Stanton D. answered 02/15/21
Tutor to Pique Your Sciences Interest
Hi Michael L.,
Not really philosophy, though early philosophers may have dabbled in such thoughts.
Chemical bonds is the term we give to the result of atoms sticking "permanently" to each other, or occasionally when they are only strongly attracted but not permanently stuck. Because nuclei of atoms are small, tucked away inside the atoms, and strongly repulsive to other nuclei, chemical bonds are accomplished through the action of the outermost electrons on atoms. For permanently-stuck-together atoms, two atoms with the capability of sharing, donating or accepting electrons approach each other. Their electron clouds interact, and some energy is liberated and absorbed by usually other atoms or molecules surrounding. After that happens, the stuck-together (bonded) atoms are not able to break apart again -- they don't have enough energy to do so. A chemical bond has been formed. Now, we say that this bond is "permanent", meaning that, at normal conditions, it won't break. But if enough heat energy is supplied to the bonded atom pair, or if a more-strongly-bond-capable atom approaches, the original bond may come apart, and new bonds are then likely formed. Bonds form because individual atoms prefer to fill up things termed electron shells surrounding them, and most atoms can't do this on their own, they don't have enough electons for it. But if they share electrons in a bond, both bonded atoms consider that they have filled their electron shells, and both are energetically "happy".
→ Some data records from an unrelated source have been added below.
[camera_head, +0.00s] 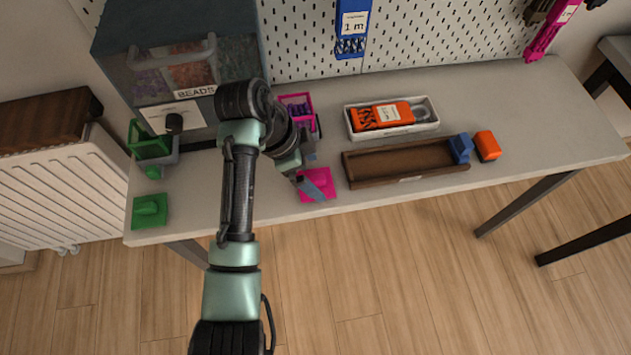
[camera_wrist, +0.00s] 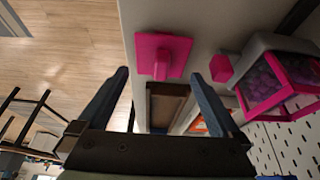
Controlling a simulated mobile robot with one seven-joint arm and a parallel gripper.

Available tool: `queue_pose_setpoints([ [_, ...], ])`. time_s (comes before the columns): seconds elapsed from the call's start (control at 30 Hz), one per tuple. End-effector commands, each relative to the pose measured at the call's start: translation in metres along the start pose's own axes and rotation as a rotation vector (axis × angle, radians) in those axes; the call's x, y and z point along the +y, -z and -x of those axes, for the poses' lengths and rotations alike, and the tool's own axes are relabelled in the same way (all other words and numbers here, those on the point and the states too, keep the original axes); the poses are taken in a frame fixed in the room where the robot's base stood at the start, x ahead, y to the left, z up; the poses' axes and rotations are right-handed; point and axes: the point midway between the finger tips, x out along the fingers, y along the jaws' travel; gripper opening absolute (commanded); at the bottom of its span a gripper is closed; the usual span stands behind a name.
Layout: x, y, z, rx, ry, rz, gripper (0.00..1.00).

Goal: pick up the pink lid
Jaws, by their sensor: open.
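The pink lid (camera_head: 321,183) is a flat square with a raised handle, lying on the grey table near its front edge. In the wrist view the pink lid (camera_wrist: 174,54) is whole and lies beyond my fingertips, between their lines. My gripper (camera_head: 312,182) is over the lid in the head view, with one blue-grey finger covering part of it. In the wrist view my gripper (camera_wrist: 160,78) has its fingers wide apart with nothing between them. I cannot tell the exact height of the fingertips above the lid.
A pink-framed bin (camera_head: 299,105) stands behind the lid. A brown wooden tray (camera_head: 380,179) and a white box (camera_head: 434,124) are to the right. A green lid (camera_head: 150,210) lies at the left. The bead cabinet (camera_head: 130,68) stands behind my arm. Table right of the orange block (camera_head: 487,146) is clear.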

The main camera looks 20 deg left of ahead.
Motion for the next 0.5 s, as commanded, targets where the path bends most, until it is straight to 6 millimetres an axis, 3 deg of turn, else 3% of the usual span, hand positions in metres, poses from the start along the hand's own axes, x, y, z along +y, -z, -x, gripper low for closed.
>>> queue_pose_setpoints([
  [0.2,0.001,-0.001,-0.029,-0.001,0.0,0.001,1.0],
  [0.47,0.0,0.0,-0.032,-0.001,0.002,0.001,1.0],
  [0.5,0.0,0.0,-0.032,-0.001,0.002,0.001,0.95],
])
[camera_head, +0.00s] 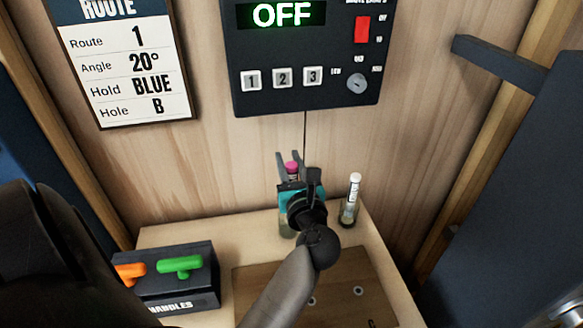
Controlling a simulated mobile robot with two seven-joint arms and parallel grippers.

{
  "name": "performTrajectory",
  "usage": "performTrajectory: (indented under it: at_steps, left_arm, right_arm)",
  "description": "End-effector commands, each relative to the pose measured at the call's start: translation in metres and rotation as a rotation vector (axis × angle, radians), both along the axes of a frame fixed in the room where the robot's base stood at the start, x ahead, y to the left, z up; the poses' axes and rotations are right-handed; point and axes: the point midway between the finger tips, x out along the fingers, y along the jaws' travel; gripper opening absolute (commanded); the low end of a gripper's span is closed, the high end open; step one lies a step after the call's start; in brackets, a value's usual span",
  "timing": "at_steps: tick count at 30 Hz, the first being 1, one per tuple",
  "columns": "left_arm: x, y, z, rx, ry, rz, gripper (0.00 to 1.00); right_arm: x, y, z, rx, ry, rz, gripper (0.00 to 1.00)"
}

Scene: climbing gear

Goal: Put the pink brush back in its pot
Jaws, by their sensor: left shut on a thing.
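The pink brush (292,167) shows only as a pink end beyond my left gripper (296,172), between its fingers. The gripper is shut on it above the back of the wooden shelf. The gripper and wrist hide most of the brush. Part of a clear pot (286,227) shows below the gripper, mostly hidden. I cannot tell whether the brush's lower end is inside it. My right gripper is not in view.
A white-topped brush (354,184) stands in a clear pot (347,216) to the right, close to my gripper. A dark box (190,302) with orange and green handles sits at left. A brown board (355,270) lies in front on the shelf (215,231). A control panel (305,100) reads OFF.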

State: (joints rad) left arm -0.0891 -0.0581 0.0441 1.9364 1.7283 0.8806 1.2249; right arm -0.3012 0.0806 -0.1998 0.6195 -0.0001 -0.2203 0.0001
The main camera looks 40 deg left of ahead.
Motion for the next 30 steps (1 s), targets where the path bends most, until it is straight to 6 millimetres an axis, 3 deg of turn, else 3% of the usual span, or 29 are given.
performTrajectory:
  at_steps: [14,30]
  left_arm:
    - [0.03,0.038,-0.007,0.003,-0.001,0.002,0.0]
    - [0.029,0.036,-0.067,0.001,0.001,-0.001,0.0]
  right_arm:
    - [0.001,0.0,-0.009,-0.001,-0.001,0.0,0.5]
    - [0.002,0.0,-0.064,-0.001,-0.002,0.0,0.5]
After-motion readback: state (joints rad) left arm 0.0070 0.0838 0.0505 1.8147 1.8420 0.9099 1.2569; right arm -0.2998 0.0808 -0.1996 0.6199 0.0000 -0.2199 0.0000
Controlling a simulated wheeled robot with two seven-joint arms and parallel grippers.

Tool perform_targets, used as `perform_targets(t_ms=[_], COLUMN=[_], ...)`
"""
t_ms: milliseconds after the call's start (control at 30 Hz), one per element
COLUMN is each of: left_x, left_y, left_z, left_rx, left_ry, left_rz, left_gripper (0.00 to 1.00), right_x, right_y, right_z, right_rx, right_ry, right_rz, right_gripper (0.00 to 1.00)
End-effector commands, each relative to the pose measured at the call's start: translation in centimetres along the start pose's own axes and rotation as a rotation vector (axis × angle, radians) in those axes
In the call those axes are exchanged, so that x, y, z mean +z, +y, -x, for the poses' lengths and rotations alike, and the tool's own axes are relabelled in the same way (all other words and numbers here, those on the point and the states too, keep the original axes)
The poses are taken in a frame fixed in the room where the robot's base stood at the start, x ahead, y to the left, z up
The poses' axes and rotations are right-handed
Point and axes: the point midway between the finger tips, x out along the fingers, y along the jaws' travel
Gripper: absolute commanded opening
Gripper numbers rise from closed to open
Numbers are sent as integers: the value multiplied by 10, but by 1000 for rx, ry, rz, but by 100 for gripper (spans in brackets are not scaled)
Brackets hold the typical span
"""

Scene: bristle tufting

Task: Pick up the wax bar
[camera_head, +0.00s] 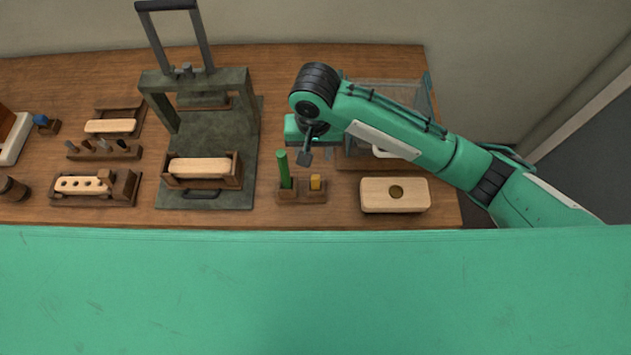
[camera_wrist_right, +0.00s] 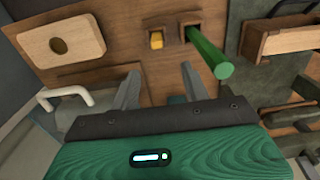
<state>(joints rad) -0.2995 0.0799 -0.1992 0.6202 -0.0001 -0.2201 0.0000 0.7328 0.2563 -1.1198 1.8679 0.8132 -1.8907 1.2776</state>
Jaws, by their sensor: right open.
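The wax bar (camera_head: 315,183) is a small yellow block standing upright in the right socket of a wooden holder (camera_head: 302,197). In the right wrist view the wax bar (camera_wrist_right: 156,40) shows end-on in its square socket. My right gripper (camera_head: 305,157) is above and just behind the holder, fingers pointing down. In the right wrist view its two fingers (camera_wrist_right: 158,76) are apart with nothing between them, and the wax bar lies beyond the gap. My left gripper is not in view.
A green rod (camera_head: 284,170) stands in the holder's left socket, close to my fingers. A pale wooden block with a hole (camera_head: 377,195) lies to the right. A dark press (camera_head: 240,130) stands to the left. Wooden trays and tools fill the far left.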

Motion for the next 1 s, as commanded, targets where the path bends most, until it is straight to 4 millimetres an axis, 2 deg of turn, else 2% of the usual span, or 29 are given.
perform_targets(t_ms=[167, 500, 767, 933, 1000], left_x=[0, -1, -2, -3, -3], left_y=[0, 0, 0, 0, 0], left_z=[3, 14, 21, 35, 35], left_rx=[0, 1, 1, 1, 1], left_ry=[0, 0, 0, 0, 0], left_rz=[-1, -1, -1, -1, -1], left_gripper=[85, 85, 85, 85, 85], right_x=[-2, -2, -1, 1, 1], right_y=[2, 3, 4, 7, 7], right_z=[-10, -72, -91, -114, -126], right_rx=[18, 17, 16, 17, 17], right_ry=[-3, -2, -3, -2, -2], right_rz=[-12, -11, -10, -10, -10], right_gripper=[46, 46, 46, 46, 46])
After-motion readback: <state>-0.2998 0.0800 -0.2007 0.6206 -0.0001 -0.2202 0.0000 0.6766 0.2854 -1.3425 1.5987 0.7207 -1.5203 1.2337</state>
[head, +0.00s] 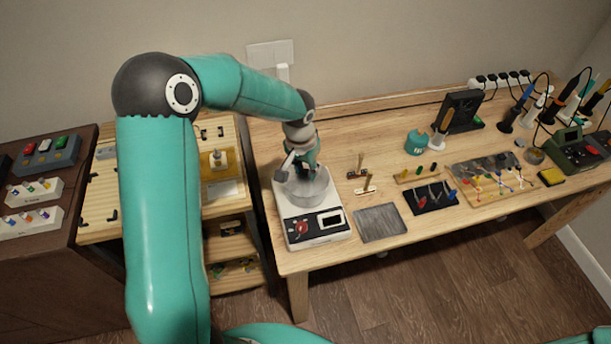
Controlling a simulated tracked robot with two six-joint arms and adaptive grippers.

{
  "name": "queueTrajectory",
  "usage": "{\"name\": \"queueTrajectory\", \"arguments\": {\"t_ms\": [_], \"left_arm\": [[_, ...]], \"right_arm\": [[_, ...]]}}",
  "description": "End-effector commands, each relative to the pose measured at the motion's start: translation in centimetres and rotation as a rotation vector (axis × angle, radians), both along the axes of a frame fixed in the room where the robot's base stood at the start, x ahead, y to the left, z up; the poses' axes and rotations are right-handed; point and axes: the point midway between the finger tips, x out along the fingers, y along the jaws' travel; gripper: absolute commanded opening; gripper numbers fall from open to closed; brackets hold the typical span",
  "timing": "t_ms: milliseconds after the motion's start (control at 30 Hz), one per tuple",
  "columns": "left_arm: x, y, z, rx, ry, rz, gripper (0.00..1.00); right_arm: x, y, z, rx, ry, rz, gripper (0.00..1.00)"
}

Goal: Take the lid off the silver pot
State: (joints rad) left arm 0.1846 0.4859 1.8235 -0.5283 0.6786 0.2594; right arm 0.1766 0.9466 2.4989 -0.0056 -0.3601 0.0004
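The silver pot (316,193) stands on a white hot plate (319,238) at the left end of the wooden workbench. My left arm reaches over from the left, and my left gripper (298,170) points down at the top of the pot. The gripper and wrist cover the back part of the pot's top. I cannot make out the lid clearly, nor whether the fingers touch it. The fingers are too small and overlapped to tell whether they are open or shut. My right gripper is out of view.
A grey metal plate (380,222) and a dark tool mat (430,197) lie right of the hot plate. A teal jar (417,142) and soldering gear stand farther right. A wooden cart (103,205) is left of the bench. The bench's front edge between is clear.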

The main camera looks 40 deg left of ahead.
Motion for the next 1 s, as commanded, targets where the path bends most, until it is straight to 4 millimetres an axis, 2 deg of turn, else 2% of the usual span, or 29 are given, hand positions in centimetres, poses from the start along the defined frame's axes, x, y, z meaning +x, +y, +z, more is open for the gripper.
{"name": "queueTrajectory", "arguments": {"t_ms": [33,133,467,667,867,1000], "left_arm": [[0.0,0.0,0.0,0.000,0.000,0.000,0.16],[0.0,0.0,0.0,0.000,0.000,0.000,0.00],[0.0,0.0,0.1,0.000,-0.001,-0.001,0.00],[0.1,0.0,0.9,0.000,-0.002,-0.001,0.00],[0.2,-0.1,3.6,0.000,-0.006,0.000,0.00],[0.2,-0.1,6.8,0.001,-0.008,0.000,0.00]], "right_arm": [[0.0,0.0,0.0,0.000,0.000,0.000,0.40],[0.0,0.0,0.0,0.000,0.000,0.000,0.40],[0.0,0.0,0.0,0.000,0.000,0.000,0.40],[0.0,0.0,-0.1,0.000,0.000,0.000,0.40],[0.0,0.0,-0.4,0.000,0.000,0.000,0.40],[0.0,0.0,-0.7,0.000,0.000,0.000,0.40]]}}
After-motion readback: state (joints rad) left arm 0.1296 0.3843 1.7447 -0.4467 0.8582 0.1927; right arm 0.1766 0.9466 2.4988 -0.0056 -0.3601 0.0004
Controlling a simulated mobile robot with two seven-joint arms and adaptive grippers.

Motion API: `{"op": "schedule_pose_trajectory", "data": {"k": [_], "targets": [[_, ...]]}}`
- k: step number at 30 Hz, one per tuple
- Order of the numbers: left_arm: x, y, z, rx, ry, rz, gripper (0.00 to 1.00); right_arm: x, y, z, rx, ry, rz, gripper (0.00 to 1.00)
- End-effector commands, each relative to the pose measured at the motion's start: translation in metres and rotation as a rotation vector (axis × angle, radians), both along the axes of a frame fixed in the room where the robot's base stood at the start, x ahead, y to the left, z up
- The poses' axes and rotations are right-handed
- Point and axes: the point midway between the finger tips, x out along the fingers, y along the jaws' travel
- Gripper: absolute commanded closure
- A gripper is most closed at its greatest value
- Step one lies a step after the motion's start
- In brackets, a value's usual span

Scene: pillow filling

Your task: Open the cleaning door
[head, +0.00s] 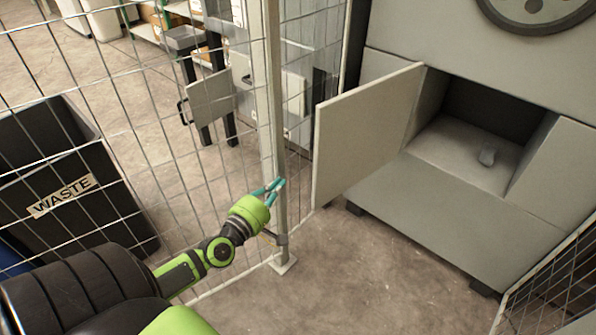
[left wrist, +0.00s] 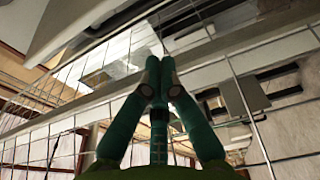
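The cleaning door (head: 365,130) is a flat grey panel on the large grey machine (head: 450,215). It stands swung wide open to the left, and the dark opening (head: 490,105) beside it is uncovered. My right gripper is out of view.
A wire fence (head: 150,110) with a light post (head: 272,90) stands close to my left arm. Behind it is a black waste bin (head: 62,165). More mesh (head: 555,290) stands at the lower right. The floor (head: 350,280) before the machine is clear.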

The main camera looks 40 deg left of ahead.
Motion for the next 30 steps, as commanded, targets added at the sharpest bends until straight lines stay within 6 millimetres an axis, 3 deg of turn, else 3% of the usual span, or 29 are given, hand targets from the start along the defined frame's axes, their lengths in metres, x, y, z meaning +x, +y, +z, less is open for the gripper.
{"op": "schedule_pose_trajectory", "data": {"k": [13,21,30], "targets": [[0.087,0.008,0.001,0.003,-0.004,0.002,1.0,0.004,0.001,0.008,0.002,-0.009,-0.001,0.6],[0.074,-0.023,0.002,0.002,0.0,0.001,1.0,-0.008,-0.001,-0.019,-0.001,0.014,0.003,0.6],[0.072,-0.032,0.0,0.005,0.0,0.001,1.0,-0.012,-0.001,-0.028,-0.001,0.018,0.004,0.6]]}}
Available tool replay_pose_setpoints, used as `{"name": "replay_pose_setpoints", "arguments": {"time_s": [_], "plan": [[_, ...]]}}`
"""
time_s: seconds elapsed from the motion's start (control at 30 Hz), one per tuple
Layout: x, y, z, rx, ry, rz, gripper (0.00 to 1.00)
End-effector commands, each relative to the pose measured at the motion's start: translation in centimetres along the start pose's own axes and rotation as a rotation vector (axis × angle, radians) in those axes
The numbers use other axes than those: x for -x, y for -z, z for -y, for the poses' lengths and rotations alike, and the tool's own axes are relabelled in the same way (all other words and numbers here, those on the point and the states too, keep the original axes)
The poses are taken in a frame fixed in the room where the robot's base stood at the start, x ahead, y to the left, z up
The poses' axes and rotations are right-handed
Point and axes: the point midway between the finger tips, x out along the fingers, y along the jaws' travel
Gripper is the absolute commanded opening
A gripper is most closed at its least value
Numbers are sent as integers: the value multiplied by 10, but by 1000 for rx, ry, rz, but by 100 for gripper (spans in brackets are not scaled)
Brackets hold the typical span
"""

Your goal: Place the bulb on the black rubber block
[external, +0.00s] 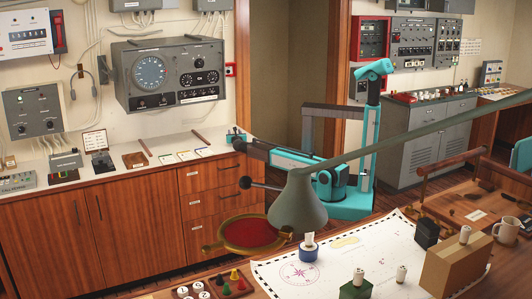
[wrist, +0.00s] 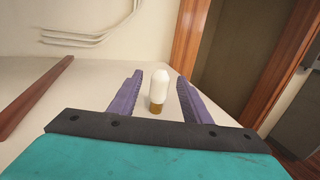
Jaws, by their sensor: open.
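The bulb (wrist: 158,88), white with a brass-coloured base, stands upright on the pale counter top in the wrist view. My gripper (wrist: 159,78) is open, with one purple finger on each side of the bulb and a visible gap to both. In the external view my gripper (external: 236,136) is at the right end of the counter; the bulb is too small to make out there. A black block (external: 426,233), which looks like the rubber block, stands on the chart desk at the right, far from my gripper. Nothing clearly shows on its top.
White bulb-like pieces stand on a blue holder (external: 308,252), a green block (external: 352,289) and a brown box (external: 458,262) on the desk. A mug (external: 506,230) is beside the box. A lamp shade (external: 298,203) hangs over the chart (external: 350,246). A wooden strip (wrist: 35,95) lies left of the bulb.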

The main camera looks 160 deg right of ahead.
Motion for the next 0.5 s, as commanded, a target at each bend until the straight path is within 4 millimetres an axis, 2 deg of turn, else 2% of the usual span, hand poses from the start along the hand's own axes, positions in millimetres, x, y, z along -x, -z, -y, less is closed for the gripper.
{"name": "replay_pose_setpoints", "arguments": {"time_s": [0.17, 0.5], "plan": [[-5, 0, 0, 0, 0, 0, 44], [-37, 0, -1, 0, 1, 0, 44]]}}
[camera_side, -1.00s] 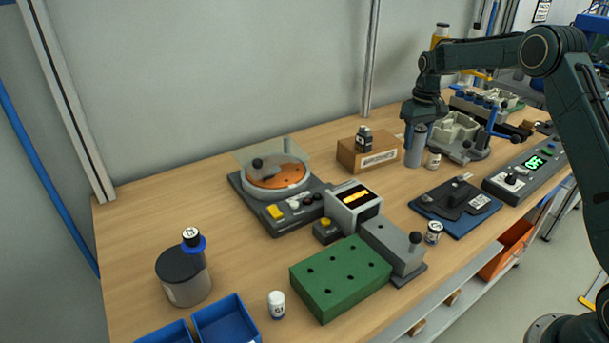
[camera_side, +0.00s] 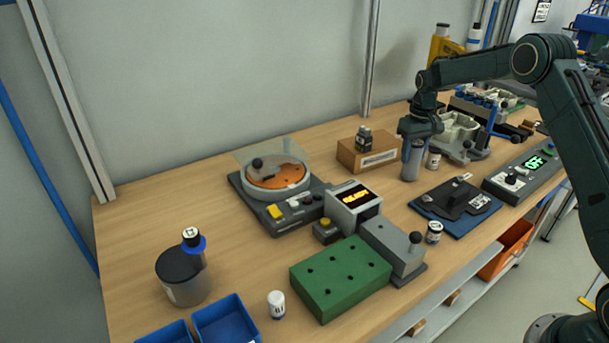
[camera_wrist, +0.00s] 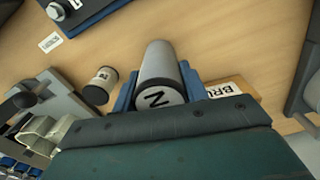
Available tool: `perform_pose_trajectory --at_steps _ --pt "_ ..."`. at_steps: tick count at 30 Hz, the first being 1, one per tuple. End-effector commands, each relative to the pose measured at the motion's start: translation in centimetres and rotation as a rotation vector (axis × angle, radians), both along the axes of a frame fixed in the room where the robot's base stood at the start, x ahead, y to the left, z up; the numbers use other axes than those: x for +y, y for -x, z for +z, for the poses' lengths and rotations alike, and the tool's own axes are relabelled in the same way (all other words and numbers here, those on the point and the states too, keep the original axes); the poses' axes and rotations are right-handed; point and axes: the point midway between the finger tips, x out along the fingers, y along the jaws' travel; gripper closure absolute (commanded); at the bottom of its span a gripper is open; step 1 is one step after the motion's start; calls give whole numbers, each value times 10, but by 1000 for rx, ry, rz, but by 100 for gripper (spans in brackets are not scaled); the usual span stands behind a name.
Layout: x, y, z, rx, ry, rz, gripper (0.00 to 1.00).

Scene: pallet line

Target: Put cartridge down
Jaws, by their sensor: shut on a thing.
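The cartridge is a grey cylinder (camera_side: 411,163) in the side view, upright below my gripper (camera_side: 416,145). In the wrist view the cartridge (camera_wrist: 157,62) has a pale end marked with a dark letter like N. My blue fingers (camera_wrist: 158,88) are on either side of it, shut on it near its top. The cartridge's lower end is at or close to the wooden table (camera_side: 385,205); I cannot tell whether it touches.
A cardboard box (camera_side: 357,158) with a dark object on top stands left of the cartridge. A small white-labelled jar (camera_side: 434,159) is close on its right. A dark fixture on a blue base (camera_side: 453,223) lies in front. Bare table lies between box and fixture.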

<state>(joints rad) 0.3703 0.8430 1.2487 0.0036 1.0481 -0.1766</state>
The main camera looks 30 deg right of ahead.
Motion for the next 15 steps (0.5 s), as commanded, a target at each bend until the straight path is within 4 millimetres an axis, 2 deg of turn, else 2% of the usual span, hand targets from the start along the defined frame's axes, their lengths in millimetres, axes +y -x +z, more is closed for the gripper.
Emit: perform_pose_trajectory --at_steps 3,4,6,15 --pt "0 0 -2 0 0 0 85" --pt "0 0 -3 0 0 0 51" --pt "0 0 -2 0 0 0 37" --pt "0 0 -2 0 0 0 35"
Now, as to the "only-strongly-attracted" case, that would be hydrogen bonding. The hydrogen atom is a sucker for electron-hungry atoms around it, and if it can have two of them close at once, that makes it "happier". It is permanently bonded, more or less, to one of these electron-hungry atoms, and still attracted to the other. That makes the molecules of such a substance clump together somewhat, and is the reason the water is liquid at room temperature -- lacking that, it would be a gas boiling at maybe -100C!
One other case -- ionic bonds -- are chemical bonds resulting when one atom just donates one or more electrons to other atoms, permanently. The two (or more) ions thus formed stick together as a salt.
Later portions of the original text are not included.